From the Paper of Record:
WASHINGTON (AP) — The Supreme Court ruled Monday that it is unconstitutional for states to require juveniles convicted of murder to be sentenced to life in prison without possibility of parole.
The 5-4 decision is in line with others the court has made, including ruling out the death penalty for juveniles and life without parole for young people whose crimes did not involve killing. Monday’s decision left open the possibility that judges could sentence juveniles to life without parole in individual cases of murder, but said state laws cannot automatically impose such a sentence.
My first problem with some of the headlines running around in this case was the mistaken perception that the court was saying that those falling under some arbitrarily summoned chronological age could not be sentenced to life behind bars. This was reinforced by a portion of the majority decision written by Justice Kagan.
Mandatory life without parolefor a juvenile precludes consideration of his chronological age and its hallmark features—among them, immaturity,impetuosity, and failure to appreciate risks and consequences. It prevents taking into account the family and home environment that surrounds him—and from which he cannot usually extricate himself—no matter how brutal or dysfunctional. It neglects the circumstances of the homicide offense, including the extent of his participationin the conduct and the way familial and peer pressures may have affected him. Indeed, it ignores that he might have been charged and convicted of a lesser offense if notfor incompetencies associated with youth—for example, his inability to deal with police officers or prosecutors(including on a plea agreement) or his incapacity to assist his own attorneys.
Most of this I find non-applicable. But, as Doug Mataconis points out from the linked article, that’s not really the determining factor.

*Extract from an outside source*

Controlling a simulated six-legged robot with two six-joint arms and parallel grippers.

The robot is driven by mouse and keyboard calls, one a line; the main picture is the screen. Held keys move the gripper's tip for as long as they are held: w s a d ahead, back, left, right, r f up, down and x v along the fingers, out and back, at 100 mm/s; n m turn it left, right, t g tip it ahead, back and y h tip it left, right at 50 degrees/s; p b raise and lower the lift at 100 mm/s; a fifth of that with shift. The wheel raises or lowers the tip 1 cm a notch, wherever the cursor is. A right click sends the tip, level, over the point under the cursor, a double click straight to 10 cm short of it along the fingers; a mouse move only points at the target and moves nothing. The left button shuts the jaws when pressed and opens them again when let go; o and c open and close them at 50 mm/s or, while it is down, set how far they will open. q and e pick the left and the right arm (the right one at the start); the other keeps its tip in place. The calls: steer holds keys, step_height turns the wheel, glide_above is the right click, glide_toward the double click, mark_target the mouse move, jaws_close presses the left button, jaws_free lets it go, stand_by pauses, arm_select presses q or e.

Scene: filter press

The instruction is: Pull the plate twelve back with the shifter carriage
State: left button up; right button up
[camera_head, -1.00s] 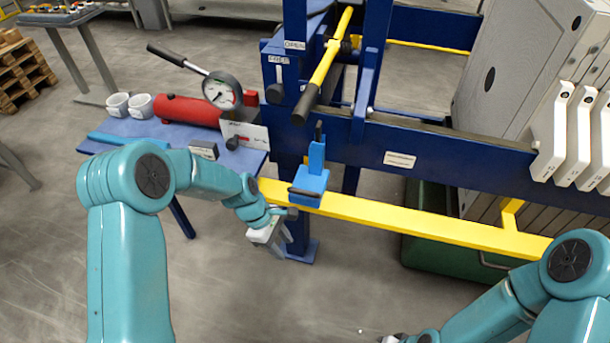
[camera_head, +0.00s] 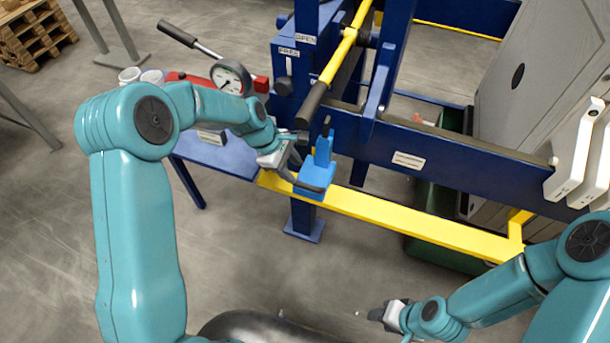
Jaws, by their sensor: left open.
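The shifter carriage appears to be the blue block (camera_head: 317,174) with a short upright dark-topped handle, sitting on the yellow rail (camera_head: 400,220). My left gripper (camera_head: 291,160) is open, just left of the carriage and level with its upright part. Whether a finger touches it I cannot tell. Large grey filter plates (camera_head: 535,85) with white side handles (camera_head: 577,150) stand at the right, well along the rail from the carriage. No plate number is readable, so I cannot tell which is plate twelve. My right gripper (camera_head: 374,314) is low at the bottom, away from the rail; its finger opening is unclear.
A yellow lever with a black grip (camera_head: 312,102) slants down close above the carriage. The blue press frame (camera_head: 440,155) runs behind the rail. A blue side table (camera_head: 225,155) with a pressure gauge (camera_head: 230,78) stands left. Open floor lies in front.

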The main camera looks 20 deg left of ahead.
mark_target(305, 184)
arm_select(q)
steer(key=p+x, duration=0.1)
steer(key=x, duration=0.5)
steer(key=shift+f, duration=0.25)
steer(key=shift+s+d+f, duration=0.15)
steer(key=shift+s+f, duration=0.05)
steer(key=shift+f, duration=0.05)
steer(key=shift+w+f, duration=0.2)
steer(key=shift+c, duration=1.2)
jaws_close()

It’s worth noting that the Court did not say today that a juvenile can never be sentenced to life without parole, only that they cannot be subjected to a mandatory sentencing scheme that requires a sentence of life without parole and instead must be given the opportunity to have their sentence determined by a judge or jury (depending on how a particular state handles sentencing). That means that there may yet be a case where a juvenile commits a crime horrible enough that the sentencing authority determines that life without parole is an appropriate sentence.
That was most of my objection during my initial reaction to the news. Certainly there are some cases where the very young should not be held to the same standards of an older, hardened criminal. And we also will, upon occasion, run across those who are severely impaired who get hold of a weapon. But I have seen too many cases where a “minor” has been involved in gang violence or similar activities since their early teens and “aged” to be true adult criminals before their 18th birthday. And in such cases, life without parole – or even the death penalty – may still be appropriate.
But the breaking point here comes with these “mandatory” punishments. Every case is unique. The judge and the jury need to be able to weigh all the circumstances and the background before setting sentence. And that doesn’t just mean that the young should always get a pass. The circumstances may dictate that a youthful offender has already established a record worthy of a maximum penalty.
All in all, this seems to be a fairly balanced decision. And it may set a path for some states to take off the kid gloves where appropriate while leaving room for lenience when deserved.